Give the number of lines in the data that hold the string "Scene". Nothing else is needed.

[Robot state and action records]
# # # #
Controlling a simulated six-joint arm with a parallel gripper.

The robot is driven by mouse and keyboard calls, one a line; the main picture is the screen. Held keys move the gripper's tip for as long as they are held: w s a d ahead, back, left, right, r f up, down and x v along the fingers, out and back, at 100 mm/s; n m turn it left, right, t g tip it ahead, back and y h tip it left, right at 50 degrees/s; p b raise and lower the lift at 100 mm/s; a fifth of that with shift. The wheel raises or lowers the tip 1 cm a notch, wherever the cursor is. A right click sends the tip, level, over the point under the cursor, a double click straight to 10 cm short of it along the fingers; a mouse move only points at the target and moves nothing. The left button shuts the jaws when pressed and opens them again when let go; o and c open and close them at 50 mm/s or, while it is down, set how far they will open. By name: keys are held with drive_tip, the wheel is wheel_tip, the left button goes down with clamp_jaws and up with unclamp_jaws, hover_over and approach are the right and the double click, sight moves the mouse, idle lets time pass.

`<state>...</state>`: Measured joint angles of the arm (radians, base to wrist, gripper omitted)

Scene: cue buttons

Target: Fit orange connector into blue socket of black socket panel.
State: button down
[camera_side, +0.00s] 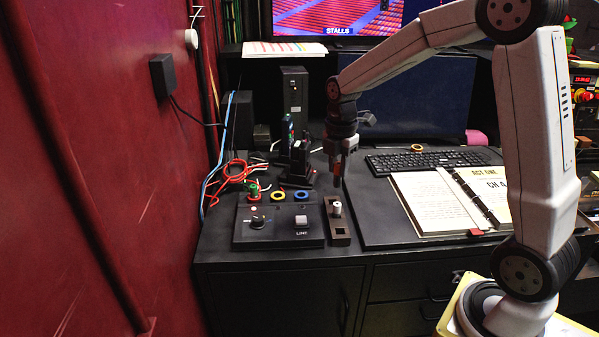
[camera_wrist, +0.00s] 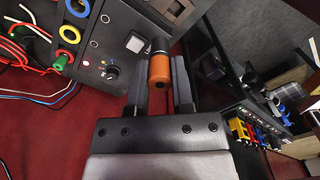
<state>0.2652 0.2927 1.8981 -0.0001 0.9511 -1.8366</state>
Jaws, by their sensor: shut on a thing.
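My gripper (camera_side: 338,167) is shut on the orange connector (camera_wrist: 160,71), holding it in the air with its dark end pointing down. In the side view the connector hangs above the brown holder block, to the right of the black socket panel (camera_side: 270,233). The blue socket (camera_side: 301,196) is a ring at the right of the row on the panel's back part. It also shows at the top left of the wrist view (camera_wrist: 78,7). A clear gap separates connector and socket.
The panel carries a knob (camera_side: 257,221) and pale button (camera_side: 301,220). The brown holder (camera_side: 340,238) has a pale piece standing in it. Dark upright items stand behind.

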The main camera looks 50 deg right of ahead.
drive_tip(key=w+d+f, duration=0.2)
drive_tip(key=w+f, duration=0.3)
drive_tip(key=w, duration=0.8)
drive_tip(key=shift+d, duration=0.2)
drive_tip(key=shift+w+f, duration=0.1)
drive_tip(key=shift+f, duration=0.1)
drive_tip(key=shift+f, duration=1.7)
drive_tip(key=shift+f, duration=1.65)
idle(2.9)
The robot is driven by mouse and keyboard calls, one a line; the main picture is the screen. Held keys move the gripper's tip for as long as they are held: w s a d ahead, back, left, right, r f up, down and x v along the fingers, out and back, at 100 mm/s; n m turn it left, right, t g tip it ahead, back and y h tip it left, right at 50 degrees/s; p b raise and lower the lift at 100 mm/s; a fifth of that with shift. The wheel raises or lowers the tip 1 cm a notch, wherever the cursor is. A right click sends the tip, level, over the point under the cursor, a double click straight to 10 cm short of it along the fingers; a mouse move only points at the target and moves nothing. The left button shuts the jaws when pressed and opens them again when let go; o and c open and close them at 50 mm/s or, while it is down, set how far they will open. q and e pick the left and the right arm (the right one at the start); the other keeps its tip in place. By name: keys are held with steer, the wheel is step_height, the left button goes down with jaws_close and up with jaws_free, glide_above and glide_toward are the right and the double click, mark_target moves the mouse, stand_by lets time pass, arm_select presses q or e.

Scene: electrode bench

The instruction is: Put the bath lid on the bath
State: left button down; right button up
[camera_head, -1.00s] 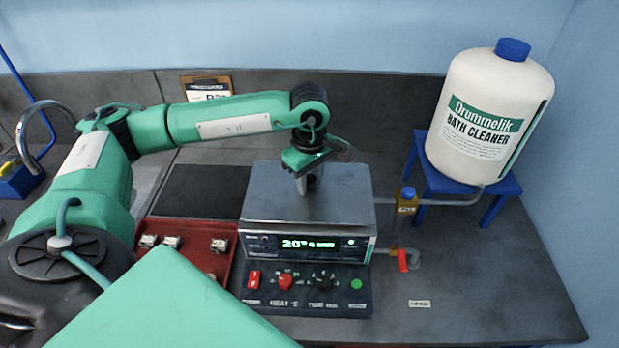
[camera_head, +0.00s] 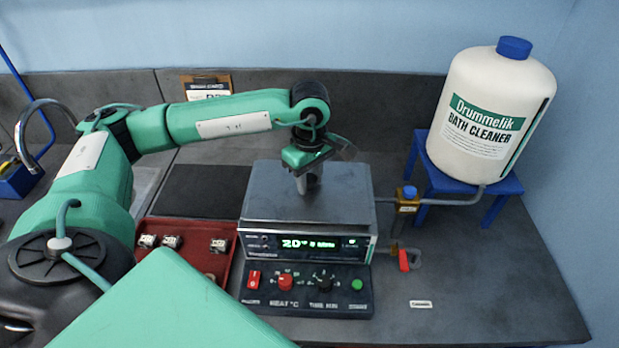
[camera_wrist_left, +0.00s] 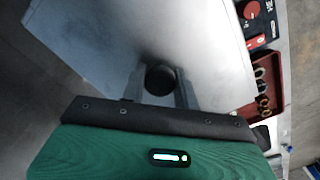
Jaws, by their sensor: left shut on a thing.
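The bath (camera_head: 300,245) is a grey metal box with a lit display, in the middle of the bench in the head view. The flat grey bath lid (camera_head: 345,195) covers its top; any gap between lid and rim is too small to tell. My left gripper (camera_head: 306,186) points down at the middle of the lid and is shut on its knob. The wrist view shows the dark round knob (camera_wrist_left: 160,79) between the two fingers (camera_wrist_left: 161,92), with the lid's pale metal face (camera_wrist_left: 95,45) around it. My right gripper is not in view.
A control panel (camera_head: 305,290) with knobs sits in front of the bath. A red tray (camera_head: 225,262) with small metal parts lies to its left. A white bath cleaner jug (camera_head: 485,115) stands on a blue stand (camera_head: 505,187) at right, piped to the bath.

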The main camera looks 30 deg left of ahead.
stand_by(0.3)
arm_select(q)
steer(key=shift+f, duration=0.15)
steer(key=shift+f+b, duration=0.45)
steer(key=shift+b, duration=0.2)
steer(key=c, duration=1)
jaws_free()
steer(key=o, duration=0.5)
# # # #
--- Answer to this problem ---
2